What is being asked> Work out the number of lines containing "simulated". Give that number alone.

Provided data>
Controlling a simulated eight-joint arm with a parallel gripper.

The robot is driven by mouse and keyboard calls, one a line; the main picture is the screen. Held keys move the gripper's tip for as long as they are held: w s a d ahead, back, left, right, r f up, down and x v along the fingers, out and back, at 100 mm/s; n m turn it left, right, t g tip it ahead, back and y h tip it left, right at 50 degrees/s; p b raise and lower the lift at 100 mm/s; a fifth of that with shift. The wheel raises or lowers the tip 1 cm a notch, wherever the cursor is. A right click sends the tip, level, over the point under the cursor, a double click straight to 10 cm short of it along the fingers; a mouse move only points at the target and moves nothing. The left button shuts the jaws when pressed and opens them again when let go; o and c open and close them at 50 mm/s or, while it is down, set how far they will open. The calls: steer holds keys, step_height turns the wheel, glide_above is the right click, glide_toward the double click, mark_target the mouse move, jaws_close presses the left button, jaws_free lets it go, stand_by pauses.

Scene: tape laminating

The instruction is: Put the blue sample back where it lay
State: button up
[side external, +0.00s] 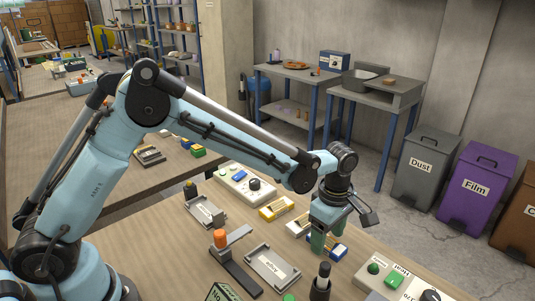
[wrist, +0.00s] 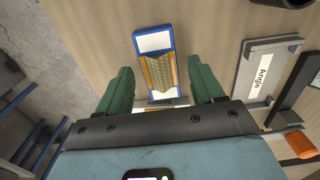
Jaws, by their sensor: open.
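The blue sample (wrist: 151,38) lies on the table, a blue-edged block with white ends and a gold ribbed middle. In the side external view it (side external: 340,250) shows only partly beside the fingers. My gripper (wrist: 163,78) is open, with its green fingers apart on either side of the sample's near part. In the side external view my gripper (side external: 326,238) points down, low over the table at the sample. I cannot tell whether a finger touches it. A label under the sample's near end is mostly hidden by my gripper's body.
A yellow sample (side external: 277,208) and a pale one (side external: 299,224) lie behind my gripper. A grey tray marked Angle (side external: 272,265) and an orange-handled lever (side external: 221,240) stand to the left. A white control box (side external: 395,279) is at front right. Bins stand beyond the table.

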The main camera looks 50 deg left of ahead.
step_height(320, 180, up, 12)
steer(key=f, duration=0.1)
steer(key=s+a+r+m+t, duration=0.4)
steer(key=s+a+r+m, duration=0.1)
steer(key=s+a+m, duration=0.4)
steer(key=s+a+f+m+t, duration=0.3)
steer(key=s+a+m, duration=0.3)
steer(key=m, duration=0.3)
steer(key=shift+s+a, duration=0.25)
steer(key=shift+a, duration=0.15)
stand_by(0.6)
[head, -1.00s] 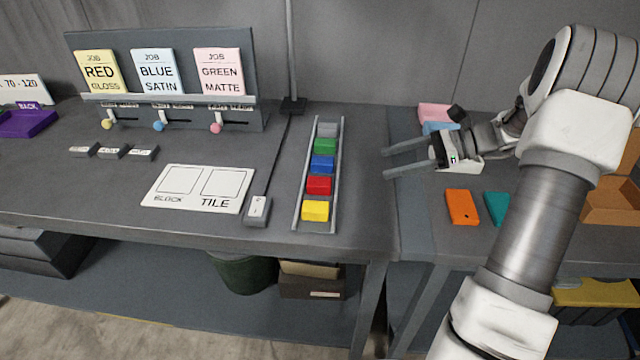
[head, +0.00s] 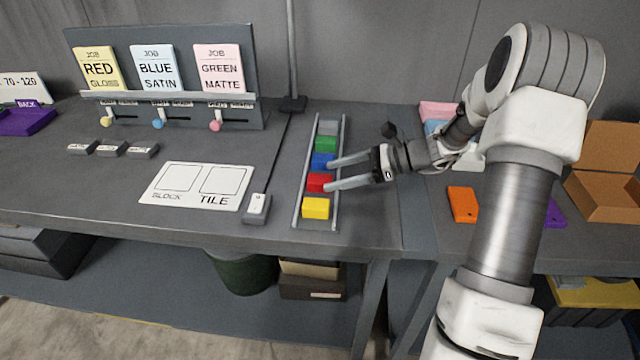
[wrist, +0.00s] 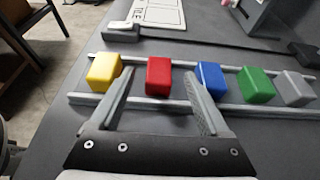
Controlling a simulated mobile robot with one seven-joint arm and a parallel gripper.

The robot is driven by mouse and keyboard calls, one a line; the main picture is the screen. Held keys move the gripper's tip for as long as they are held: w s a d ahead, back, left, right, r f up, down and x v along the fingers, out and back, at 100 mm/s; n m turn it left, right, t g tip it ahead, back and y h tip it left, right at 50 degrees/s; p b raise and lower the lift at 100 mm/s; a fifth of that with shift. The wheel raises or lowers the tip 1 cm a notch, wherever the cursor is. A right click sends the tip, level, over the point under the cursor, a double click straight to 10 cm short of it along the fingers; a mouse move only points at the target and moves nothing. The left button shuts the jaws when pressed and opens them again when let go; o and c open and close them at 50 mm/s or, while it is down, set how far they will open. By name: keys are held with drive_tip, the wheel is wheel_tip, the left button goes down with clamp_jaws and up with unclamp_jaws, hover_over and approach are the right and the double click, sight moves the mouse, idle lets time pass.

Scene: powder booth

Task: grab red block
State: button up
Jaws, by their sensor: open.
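The red block (head: 318,183) sits in the narrow rail rack (head: 299,211), between the yellow block (head: 316,208) and the blue block (head: 323,160). My gripper (head: 329,176) is open and empty, its fingers pointing left over the rack's right rail. In the wrist view the red block (wrist: 158,76) shows just beyond and between the fingertips (wrist: 158,82). The left finger is near the gap beside the yellow block, and the right finger is near the blue block (wrist: 210,80). I cannot tell whether the fingers touch any block.
A green block (head: 326,144) and a grey block (head: 329,127) sit farther along the rack. A white BLOCK/TILE card (head: 198,188) and a small switch box (head: 257,208) lie to the left. An orange tile (head: 463,204) and an open cardboard box (head: 607,190) are at right.

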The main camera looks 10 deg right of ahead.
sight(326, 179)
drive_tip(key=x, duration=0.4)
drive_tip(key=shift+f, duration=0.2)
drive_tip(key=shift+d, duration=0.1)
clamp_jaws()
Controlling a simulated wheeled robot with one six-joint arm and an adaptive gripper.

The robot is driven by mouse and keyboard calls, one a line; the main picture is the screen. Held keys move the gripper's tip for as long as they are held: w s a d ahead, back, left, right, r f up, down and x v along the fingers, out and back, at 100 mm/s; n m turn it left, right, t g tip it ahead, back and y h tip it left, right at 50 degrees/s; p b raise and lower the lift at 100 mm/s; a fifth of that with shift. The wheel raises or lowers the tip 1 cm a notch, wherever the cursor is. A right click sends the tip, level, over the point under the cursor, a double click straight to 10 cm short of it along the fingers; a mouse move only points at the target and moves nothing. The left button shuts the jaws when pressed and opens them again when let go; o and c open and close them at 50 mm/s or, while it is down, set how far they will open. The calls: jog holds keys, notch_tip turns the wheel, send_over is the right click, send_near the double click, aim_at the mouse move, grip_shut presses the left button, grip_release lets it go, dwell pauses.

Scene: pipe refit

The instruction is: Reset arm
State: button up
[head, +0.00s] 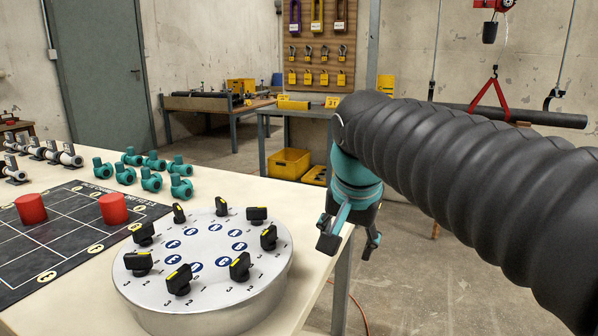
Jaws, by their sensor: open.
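My arm (440,160), in a black ribbed sleeve, reaches in from the right of the head view. At its end my gripper (348,246) points down with its two fingers apart. It is empty and appears beside the right edge of the pale table (262,200), to the right of the round dial plate. The fingers seem to touch nothing, though their exact height over the table edge is hard to tell.
On the table are a silver round plate (205,312) with several black knobs, a black grid mat (60,240) with two red cylinders (113,208), and several teal valves (151,180). A yellow bin (289,164) stands behind. A dark pipe (545,117) hangs at right.

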Reply to the exercise> 3